College of William & Mary
BackgroundInterview Date:August 2018
Gender Identity: Female
Sexual Orientation: Heterosexual
Graduation Year: 2018
High School Experience: Private school in Baltimore with about 100 students in my class
Major: Kinesiology & Health Sciences
Minor: Public Health
Extracurricular Activities: I was a varsity athlete and that pretty much took up most of my time.
Can you describe your weekly coursework for your major?
Most of it was recommended reading, so it wasn’t necessarily required. But, we had required online problem sets and then written coursework to turn in. The biggest grades were around 20%-30% were tests. Everything was mostly test-oriented.
Is there anything you feel your major’s department does especially well or especially poorly?
What they did really well was providing outside help. Each class I took each professor stayed after class and they’d book the classroom for extra review sessions.
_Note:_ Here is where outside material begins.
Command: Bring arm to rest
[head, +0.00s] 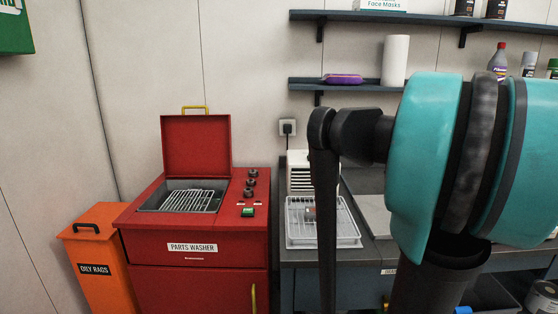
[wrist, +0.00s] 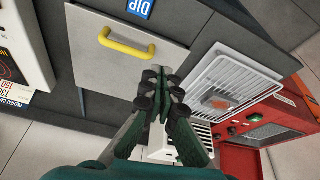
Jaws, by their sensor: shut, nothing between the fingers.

I didn’t find anything I was dissatisfied with my major or major department.
Can you describe the learning environment? Do you think it’s competitive or collaborative?
I think it’s a little bit of both. At William & Mary, you find kids that are very intelligent, but I think it’s a good kind of competitiveness. People were also there to help you. We had student TA’s and people always worked in groups for science studying. So, they were very welcoming and open to studying with you or helping you with things that you didn’t understand.
What was your favorite class in your major?
Anatomy and Physiology. Anatomy had a lab to it, and we’re one of the few institutions that have a cadaver lab. So, in conjunction with the lecture, we were able to see literally what we were learning in the cadaver lab with real human bodies, which I thought was really cool to see.
What was your least favorite class in your major?
Health-Related Prescription Exercise, just because I thought that was especially difficult. I didn’t enjoy exercise science.
Why did you choose your major?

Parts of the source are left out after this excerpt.